» **PROVIDED MATERIAL**:
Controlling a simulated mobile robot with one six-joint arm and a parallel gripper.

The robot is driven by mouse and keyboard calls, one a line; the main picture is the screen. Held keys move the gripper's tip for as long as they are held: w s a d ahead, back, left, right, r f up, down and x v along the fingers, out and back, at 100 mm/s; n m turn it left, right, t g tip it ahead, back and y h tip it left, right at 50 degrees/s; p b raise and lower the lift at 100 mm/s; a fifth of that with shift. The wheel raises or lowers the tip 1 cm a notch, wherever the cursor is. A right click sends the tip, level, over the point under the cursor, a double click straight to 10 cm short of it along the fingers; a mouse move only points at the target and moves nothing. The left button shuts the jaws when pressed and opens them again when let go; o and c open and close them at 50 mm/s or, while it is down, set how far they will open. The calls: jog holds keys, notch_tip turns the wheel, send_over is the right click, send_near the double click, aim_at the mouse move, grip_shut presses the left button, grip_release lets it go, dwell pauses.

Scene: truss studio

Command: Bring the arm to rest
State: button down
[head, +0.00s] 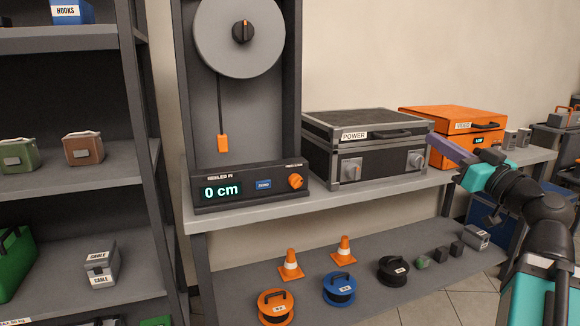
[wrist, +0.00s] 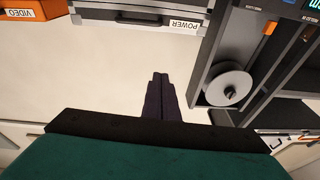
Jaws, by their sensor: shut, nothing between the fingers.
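My arm reaches in from the right edge of the head view, with teal and black links. My gripper (head: 430,139) is at its end, in front of the right end of the POWER case and the left part of the VIDEO case in the picture. In the wrist view its two dark fingers (wrist: 160,76) lie together, shut and empty. They appear clear of the cases, though the exact gap cannot be told.
The black POWER case (head: 380,137) and orange VIDEO case (head: 440,118) stand on the grey bench (head: 340,190). A reel gauge reading 0 cm (head: 250,189) stands left. Cable reels (head: 338,290) and cones (head: 290,266) are on the lower shelf. A shelving rack (head: 75,190) stands far left.

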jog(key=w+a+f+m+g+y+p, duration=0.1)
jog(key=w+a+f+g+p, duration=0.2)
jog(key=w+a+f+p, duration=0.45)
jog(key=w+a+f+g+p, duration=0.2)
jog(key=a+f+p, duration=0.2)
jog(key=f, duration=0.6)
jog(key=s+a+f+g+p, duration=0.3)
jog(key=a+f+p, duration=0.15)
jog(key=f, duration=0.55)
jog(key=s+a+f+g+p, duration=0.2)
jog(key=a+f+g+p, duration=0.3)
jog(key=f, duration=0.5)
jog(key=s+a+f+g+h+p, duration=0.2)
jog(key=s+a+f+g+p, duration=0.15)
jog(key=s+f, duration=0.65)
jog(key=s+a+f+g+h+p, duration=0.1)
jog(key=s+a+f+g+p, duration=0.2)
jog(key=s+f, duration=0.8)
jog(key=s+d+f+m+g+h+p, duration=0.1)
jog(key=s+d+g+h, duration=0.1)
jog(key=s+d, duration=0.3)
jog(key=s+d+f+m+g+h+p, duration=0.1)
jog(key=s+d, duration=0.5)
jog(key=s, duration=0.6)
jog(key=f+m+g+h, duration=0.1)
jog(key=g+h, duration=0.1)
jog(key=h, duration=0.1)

» **GIVEN PROBLEM**: From the data above, write out everything exactly except the pictures.

» **TASK ANSWER**:
Controlling a simulated mobile robot with one six-joint arm and a parallel gripper.

The robot is driven by mouse and keyboard calls, one a line; the main picture is the screen. Held keys move the gripper's tip for as long as they are held: w s a d ahead, back, left, right, r f up, down and x v along the fingers, out and back, at 100 mm/s; n m turn it left, right, t g tip it ahead, back and y h tip it left, right at 50 degrees/s; p b raise and lower the lift at 100 mm/s; a fifth of that with shift. The wheel raises or lowers the tip 1 cm a notch, wherever the cursor is. A right click sends the tip, level, over the point under the cursor, a double click straight to 10 cm short of it along the fingers; a mouse move only points at the target and moves nothing. The left button shuts the jaws when pressed and opens them again when let go; o and c open and close them at 50 mm/s or, while it is down, set how far they will open. The calls: jog holds keys, notch_tip turns the wheel, send_over is the right click, send_near the double click, aim_at the mouse move, grip_shut presses the left button, grip_release lets it go, dwell pauses.

Scene: truss studio

Command: Bring the arm to rest
State: button down
[head, +0.00s] 
[wrist, +0.00s] 
Jaws, by their sensor: shut, nothing between the fingers.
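My arm reaches in from the right edge of the head view, with teal and black links. My gripper (head: 430,139) is at its end, in front of the right end of the POWER case and the left part of the VIDEO case in the picture. In the wrist view its two dark fingers (wrist: 160,76) lie together, shut and empty. They appear clear of the cases, though the exact gap cannot be told.
The black POWER case (head: 380,137) and orange VIDEO case (head: 440,118) stand on the grey bench (head: 340,190). A reel gauge reading 0 cm (head: 250,189) stands left. Cable reels (head: 338,290) and cones (head: 290,266) are on the lower shelf. A shelving rack (head: 75,190) stands far left.

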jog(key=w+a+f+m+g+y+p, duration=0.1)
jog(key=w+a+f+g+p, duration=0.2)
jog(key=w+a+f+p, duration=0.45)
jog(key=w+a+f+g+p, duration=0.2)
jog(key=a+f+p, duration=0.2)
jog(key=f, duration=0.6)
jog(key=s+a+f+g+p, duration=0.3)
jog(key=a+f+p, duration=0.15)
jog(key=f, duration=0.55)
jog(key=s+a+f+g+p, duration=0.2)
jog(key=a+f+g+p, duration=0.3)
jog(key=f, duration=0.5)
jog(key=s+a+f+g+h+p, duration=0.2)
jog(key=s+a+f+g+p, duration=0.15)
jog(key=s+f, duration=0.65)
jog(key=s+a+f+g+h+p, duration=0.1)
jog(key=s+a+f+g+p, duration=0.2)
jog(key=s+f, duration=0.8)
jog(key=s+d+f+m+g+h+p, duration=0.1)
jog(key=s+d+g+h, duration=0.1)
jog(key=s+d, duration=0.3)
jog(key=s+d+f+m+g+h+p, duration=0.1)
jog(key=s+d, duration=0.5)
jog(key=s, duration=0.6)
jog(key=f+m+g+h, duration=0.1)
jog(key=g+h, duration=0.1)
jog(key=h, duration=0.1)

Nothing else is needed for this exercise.